Write the data below out exactly as it stands. Do not include the pictures.

--- GIVEN DATA ---

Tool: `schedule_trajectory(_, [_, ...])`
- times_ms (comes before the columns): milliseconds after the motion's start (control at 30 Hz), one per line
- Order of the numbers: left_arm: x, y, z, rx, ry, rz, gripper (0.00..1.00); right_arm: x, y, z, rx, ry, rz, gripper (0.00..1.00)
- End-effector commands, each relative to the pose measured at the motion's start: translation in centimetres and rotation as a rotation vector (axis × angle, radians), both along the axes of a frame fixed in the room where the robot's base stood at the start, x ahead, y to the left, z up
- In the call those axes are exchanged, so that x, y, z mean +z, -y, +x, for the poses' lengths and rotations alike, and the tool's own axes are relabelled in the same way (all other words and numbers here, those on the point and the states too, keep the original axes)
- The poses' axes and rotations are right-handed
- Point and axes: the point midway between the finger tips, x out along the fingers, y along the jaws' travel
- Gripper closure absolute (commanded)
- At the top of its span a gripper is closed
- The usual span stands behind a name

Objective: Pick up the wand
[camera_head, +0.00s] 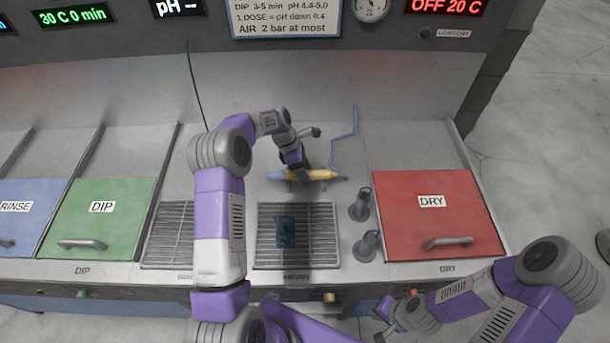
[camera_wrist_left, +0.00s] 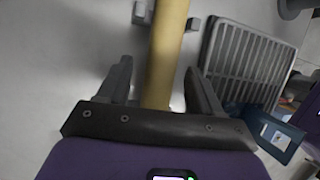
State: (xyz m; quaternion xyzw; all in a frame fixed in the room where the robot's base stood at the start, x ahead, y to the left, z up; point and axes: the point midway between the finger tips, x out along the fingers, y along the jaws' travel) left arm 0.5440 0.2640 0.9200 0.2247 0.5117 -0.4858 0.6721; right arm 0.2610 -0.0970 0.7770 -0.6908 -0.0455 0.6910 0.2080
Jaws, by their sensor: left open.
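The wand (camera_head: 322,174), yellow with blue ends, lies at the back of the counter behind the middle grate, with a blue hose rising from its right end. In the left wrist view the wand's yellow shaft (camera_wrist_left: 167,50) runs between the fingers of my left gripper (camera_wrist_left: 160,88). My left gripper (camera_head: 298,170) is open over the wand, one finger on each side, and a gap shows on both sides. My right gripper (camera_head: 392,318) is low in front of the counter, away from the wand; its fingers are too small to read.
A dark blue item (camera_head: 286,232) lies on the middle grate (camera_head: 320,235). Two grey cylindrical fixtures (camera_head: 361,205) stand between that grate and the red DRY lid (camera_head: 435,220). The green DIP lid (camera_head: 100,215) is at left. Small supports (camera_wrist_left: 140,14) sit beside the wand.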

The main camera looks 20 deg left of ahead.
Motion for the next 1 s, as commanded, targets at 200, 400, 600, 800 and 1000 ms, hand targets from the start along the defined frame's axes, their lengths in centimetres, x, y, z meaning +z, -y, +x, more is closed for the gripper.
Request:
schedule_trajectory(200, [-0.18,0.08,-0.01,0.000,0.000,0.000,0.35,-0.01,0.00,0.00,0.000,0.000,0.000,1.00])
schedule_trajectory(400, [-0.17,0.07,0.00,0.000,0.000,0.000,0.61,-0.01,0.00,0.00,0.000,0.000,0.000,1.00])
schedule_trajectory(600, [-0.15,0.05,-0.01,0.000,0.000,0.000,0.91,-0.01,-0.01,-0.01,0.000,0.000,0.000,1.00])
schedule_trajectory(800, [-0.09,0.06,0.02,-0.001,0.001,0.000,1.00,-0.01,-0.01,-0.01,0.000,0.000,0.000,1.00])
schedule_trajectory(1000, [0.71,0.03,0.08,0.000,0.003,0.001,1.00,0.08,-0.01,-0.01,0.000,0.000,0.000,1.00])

---

• **EXERCISE RESULT**:
Tool: `schedule_trajectory(_, [_, ...])`
- times_ms (comes before the columns): milliseconds after the motion's start (control at 30 Hz), one per line
- Order of the numbers: left_arm: x, y, z, rx, ry, rz, gripper (0.00..1.00); right_arm: x, y, z, rx, ry, rz, gripper (0.00..1.00)
- End-effector commands, each relative to the pose measured at the motion's start: translation in centimetres and rotation as a rotation vector (axis × angle, radians), both along the axes of a frame fixed in the room where the robot's base stood at the start, x ahead, y to the left, z up
- In the call those axes are exchanged, so that x, y, z mean +z, -y, +x, for the poses' lengths and rotations alike, and the tool's own axes are relabelled in the same way (all other words and numbers here, those on the point and the states too, keep the original axes)
- The poses' axes and rotations are right-handed
- Point and axes: the point midway between the finger tips, x out along the fingers, y along the jaws' travel
- Gripper closure absolute (commanded)
- At the top of its span a gripper is closed
- The usual span stands behind a name

Objective: Pick up the wand
[camera_head, +0.00s] 
[camera_wrist_left, +0.00s] 
State: (xyz m; quaternion xyzw; all in a frame fixed in the room where the robot's base stood at the start, x ahead, y to the left, z up; point and axes: the point midway between the finger tips, x out along the fingers, y along the jaws' travel) left arm 0.5440 0.2640 0.9200 0.2247 0.5117 -0.4858 0.6721; right arm 0.2610 -0.0970 0.7770 -0.6908 -0.0455 0.6910 0.2080
Jaws, by their sensor: left open.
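The wand (camera_head: 322,174), yellow with blue ends, lies at the back of the counter behind the middle grate, with a blue hose rising from its right end. In the left wrist view the wand's yellow shaft (camera_wrist_left: 167,50) runs between the fingers of my left gripper (camera_wrist_left: 160,88). My left gripper (camera_head: 298,170) is open over the wand, one finger on each side, and a gap shows on both sides. My right gripper (camera_head: 392,318) is low in front of the counter, away from the wand; its fingers are too small to read.
A dark blue item (camera_head: 286,232) lies on the middle grate (camera_head: 320,235). Two grey cylindrical fixtures (camera_head: 361,205) stand between that grate and the red DRY lid (camera_head: 435,220). The green DIP lid (camera_head: 100,215) is at left. Small supports (camera_wrist_left: 140,14) sit beside the wand.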

The main camera looks 20 deg left of ahead.
Motion for the next 1 s, as commanded, targets at 200, 400, 600, 800 and 1000 ms, hand targets from the start along the defined frame's axes, their lengths in centimetres, x, y, z meaning +z, -y, +x, more is closed for the gripper.
Request:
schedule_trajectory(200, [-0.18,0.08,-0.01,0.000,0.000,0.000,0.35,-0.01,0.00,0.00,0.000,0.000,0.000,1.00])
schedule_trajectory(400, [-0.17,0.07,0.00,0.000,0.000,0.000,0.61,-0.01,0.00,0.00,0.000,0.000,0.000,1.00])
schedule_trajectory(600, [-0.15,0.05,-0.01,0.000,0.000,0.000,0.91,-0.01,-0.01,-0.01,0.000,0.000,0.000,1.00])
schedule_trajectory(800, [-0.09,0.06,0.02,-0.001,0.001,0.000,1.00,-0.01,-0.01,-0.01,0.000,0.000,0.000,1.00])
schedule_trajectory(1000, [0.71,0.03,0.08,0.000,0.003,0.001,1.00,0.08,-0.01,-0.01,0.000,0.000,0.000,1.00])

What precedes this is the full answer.